PUTU SETIA @MPUJAYAPREMA
Kerusuhan di Tanjungbalai, Sumatera Utara, menyisakan satu hal yang sering dilupakan: cinta kasih. Vihara dan kelenteng dirusak, dibakar, serta dijarah. Lalu seorang "wanita tua" yang ikut membangun Vihara Tri Ratna yang dirusak itu memberi jawaban atas pertanyaan seseorang. "Kita harus berterima kasih kepada orang yang membakar itu. Karena tempat itu sekarang menjadi ladang untuk menanam karma baik, yang sangat luar biasa bagi siapa pun yang akan membangun kembali vihara itu."
Kalimat tersebut diunggah di media sosial dan dibagikan berkali-kali. Mungkin jutaan orang sudah membacanya. Si "wanita tua" sama sekali tidak marah dan berkata: "Sila pertama dari agama Buddha adalah metta, cinta kasih. Orang yang membakar akan menerima karmanya."
Saya langsung terharu, syukur tak menangis. Sempat bertanya tolol dalam hati, kenapa Tuhan menciptakan begitu banyak agama di bumi ini? Agama saya bukan Buddha. Tapi kata "karma" itu salah satu dari lima dasar agama saya, sesuatu yang absolut bahwa seseorang yang berkarma jelek pasti buruk pula yang didapatnya kelak. "Karma Phala", atau buah dari perbuatan, pasti akan diterima seseorang, kalaupun tidak dalam hidup ini, di akhirat (atau di kehidupan mendatang kalau percaya ada reinkarnasi) pasti akan mendapat pahala.
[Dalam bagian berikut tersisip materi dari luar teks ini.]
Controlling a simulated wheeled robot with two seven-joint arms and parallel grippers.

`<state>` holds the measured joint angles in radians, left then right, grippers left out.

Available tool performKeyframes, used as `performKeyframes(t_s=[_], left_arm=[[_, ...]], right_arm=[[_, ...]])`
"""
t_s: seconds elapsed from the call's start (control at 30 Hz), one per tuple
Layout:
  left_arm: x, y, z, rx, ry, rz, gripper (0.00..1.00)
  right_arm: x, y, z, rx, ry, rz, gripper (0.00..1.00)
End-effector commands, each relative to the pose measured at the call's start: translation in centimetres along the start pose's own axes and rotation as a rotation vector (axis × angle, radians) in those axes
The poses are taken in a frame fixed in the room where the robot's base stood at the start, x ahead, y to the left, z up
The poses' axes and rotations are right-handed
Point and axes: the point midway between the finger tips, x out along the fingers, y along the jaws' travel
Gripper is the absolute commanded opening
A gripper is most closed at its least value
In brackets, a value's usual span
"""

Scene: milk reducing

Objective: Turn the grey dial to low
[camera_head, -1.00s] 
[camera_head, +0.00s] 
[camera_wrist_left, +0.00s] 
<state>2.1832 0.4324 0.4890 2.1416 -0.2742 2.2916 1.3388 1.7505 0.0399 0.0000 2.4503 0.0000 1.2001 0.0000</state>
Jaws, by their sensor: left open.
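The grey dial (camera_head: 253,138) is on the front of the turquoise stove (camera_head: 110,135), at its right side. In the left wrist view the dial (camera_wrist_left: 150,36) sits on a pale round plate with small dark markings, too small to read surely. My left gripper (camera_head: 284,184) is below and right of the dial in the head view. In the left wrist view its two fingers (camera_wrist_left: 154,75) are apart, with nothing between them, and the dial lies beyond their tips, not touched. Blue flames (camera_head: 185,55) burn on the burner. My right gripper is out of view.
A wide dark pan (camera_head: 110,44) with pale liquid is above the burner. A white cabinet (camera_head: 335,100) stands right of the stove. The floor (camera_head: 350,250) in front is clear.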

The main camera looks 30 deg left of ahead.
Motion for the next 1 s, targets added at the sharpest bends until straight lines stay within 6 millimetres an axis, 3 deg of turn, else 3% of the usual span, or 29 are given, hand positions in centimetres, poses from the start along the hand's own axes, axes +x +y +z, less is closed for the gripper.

Pertanyaan tolol saya dalam hati sempat pula dijawab oleh hati sendirirupanya hati saya suka monolog. Begini jawabnya: "Tuhan menciptakan bermacam perbedaan, termasuk banyak agama, agar kalian bisa memilihnya dengan nyaman sesuai dengan apa yang diyakini benar. Lewat perbedaan itulah kalian bisa saling mengenal."
Jika begitu, Tuhan menciptakan beragam agama bukan untuk membuat umat-Nya saling bermusuhan dan semua ajaran agama menuju pada kedamaian berdasar kasih. Buddha menyebutnya dengan istilah metta. Agama saya menyebutnya prema. Agama lain pasti istilahnya beda lagi. Ya, Tuhan, seharusnya persamaan ditonjolkan. Kenapa di negeri majemuk ini perbedaan, yang memang pasti ada, yang sering diperdebatkan?
Si "wanita tua" berbicara tentang kasih menanggapi perusakan vihara. Ini sangat dalam, apalagi ada kalimat "orang yang membakar akan menerima karmanya". Sesungguhnya ini kemarahan yang tak kepalang. Tapi para biksu, pendeta, atau ulama membalut kemarahan itu dengan damai karena hatinya dikendalikan dengan kasih. Kalau bahasa itu diucapkan oleh "orang kebanyakan", mungkin kalimatnya begini: "Lu bakar vihara gue, rasain nanti balasannya..." Lebih sadis lagi kalau di media sosial yang penuh penuh caci maki, bisa begini: "kalian bangs*t emang gw ga bisa bakar punya ente".
Kasih jauh dari dendam, bahkan kasih membuat orang tak memelihara dendam. Para pujangga era Majapahit punya ungkapan yang bagus: "Kalau kamu dilempar dengan kotoran, balaslah dengan melempar bunga". Kejahatan bisa diredam dengan kasih. Kejahatan yang selalu dibalas dengan kejahatan dengan maksud meredamnya bisa jadi tidak berkurang karena dendam tetap membara meski bisa disembunyikan.
Tiba-tiba hati saya berbisik. Kalau begitu, bisakah kejahatan seperti teror, pemerkosaan, narkoba, dan sebagainya didekati dengan kasih? Dor dilawan dengan dor, maka keluarga dan pengikut yang kena dor akan menyimpan dendam yang suatu saat akan disalurkan. Bandar narkoba ditembak mati berjilid-jilid (sampai ada "jilid tiga penangguhan"), apakah peredaran narkoba serta-merta bisa berkurang? Cobalah pendekatannya tidak dengan dendam, tapi dengan kasih, tunjukkan bahwa itu karma buruk. Ya, siapa tahu Tuhan lebih senang dan meridainya.